▶ Objective
Everything in the listing below from the line containing "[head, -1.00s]" through the line containing "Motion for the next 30" should be repeated exactly; leave out every other line.

▶ Dataset extract
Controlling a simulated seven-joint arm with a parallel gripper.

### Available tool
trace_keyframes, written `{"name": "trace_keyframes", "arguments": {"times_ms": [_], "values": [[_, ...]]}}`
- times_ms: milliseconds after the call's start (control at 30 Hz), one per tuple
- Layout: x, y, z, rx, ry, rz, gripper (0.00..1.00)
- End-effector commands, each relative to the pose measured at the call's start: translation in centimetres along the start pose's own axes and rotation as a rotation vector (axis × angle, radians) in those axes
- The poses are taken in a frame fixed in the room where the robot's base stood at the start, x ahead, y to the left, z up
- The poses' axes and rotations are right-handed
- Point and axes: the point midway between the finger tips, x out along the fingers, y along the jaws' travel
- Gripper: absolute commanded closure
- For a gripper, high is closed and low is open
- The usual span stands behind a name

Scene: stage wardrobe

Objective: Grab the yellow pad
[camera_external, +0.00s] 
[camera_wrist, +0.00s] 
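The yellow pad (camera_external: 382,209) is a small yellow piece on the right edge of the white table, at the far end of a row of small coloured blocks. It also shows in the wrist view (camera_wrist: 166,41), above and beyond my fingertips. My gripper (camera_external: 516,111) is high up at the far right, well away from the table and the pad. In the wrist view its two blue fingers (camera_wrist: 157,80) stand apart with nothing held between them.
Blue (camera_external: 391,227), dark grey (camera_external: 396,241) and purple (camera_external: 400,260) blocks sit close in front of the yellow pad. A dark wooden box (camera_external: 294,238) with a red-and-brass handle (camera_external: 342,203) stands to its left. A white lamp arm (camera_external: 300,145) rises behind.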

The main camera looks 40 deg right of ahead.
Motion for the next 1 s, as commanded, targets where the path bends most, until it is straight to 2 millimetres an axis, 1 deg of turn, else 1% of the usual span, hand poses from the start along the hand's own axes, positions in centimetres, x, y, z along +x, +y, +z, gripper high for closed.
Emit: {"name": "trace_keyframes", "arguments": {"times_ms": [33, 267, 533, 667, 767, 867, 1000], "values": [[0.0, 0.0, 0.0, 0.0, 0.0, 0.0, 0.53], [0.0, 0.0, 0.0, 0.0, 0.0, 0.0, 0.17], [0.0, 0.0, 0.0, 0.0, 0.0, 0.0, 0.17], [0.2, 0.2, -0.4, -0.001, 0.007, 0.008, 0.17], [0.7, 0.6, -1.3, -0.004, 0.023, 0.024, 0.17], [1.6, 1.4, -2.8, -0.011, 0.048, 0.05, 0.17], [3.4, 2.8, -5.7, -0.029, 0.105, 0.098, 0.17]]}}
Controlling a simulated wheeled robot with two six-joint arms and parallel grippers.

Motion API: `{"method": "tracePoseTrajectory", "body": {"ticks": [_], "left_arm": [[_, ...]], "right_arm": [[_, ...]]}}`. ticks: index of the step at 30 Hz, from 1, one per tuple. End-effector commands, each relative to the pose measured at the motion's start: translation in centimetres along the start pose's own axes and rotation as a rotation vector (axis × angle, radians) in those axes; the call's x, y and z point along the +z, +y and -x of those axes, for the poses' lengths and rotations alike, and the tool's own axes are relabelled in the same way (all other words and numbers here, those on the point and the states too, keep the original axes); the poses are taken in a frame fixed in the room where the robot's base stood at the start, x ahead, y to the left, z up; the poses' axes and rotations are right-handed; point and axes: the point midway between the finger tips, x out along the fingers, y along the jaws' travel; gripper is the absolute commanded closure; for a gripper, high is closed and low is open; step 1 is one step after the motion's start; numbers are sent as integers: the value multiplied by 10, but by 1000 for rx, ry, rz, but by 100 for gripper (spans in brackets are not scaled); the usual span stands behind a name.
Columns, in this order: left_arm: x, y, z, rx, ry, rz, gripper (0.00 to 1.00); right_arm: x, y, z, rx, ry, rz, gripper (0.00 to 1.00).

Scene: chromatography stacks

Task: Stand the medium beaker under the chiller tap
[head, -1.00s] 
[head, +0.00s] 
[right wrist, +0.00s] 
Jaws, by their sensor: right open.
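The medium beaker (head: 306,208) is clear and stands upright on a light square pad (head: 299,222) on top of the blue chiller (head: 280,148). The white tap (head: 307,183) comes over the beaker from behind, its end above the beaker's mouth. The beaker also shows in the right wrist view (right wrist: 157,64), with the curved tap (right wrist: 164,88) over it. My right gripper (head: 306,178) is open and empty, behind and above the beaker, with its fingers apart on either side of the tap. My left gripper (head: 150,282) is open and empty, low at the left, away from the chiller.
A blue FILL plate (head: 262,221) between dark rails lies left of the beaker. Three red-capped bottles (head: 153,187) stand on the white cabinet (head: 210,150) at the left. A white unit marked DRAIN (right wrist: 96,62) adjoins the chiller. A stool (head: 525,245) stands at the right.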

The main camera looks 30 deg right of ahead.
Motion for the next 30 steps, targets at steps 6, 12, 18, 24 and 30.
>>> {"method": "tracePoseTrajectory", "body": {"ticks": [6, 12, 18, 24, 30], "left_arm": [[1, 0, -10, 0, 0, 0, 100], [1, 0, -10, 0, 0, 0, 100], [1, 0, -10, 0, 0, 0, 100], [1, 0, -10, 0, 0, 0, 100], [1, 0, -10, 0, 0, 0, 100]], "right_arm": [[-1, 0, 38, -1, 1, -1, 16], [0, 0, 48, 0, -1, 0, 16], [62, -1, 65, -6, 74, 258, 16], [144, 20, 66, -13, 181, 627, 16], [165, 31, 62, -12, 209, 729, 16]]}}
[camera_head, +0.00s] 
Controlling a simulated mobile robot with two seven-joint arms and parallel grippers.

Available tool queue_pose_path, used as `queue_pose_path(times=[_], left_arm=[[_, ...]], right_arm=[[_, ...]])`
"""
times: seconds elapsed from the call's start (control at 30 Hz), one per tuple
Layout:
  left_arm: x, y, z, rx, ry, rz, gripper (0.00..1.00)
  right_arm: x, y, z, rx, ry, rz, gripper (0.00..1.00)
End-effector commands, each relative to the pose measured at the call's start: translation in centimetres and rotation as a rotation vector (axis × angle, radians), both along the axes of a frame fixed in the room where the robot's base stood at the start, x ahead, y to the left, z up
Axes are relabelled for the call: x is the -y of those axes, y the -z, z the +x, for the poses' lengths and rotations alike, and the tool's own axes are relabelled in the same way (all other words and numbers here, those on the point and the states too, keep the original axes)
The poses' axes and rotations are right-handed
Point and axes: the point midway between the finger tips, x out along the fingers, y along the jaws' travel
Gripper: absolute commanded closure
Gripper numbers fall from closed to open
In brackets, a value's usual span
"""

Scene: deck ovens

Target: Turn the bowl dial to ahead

▶ Output
[head, -1.00s] 
[head, +0.00s] 
[right wrist, +0.00s] 
Jaws, by their sensor: right open.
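The medium beaker (head: 306,208) is clear and stands upright on a light square pad (head: 299,222) on top of the blue chiller (head: 280,148). The white tap (head: 307,183) comes over the beaker from behind, its end above the beaker's mouth. The beaker also shows in the right wrist view (right wrist: 157,64), with the curved tap (right wrist: 164,88) over it. My right gripper (head: 306,178) is open and empty, behind and above the beaker, with its fingers apart on either side of the tap. My left gripper (head: 150,282) is open and empty, low at the left, away from the chiller.
A blue FILL plate (head: 262,221) between dark rails lies left of the beaker. Three red-capped bottles (head: 153,187) stand on the white cabinet (head: 210,150) at the left. A white unit marked DRAIN (right wrist: 96,62) adjoins the chiller. A stool (head: 525,245) stands at the right.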

The main camera looks 30 deg right of ahead.
Motion for the next 30 steps, targets at steps 6, 12, 18, 24 and 30.

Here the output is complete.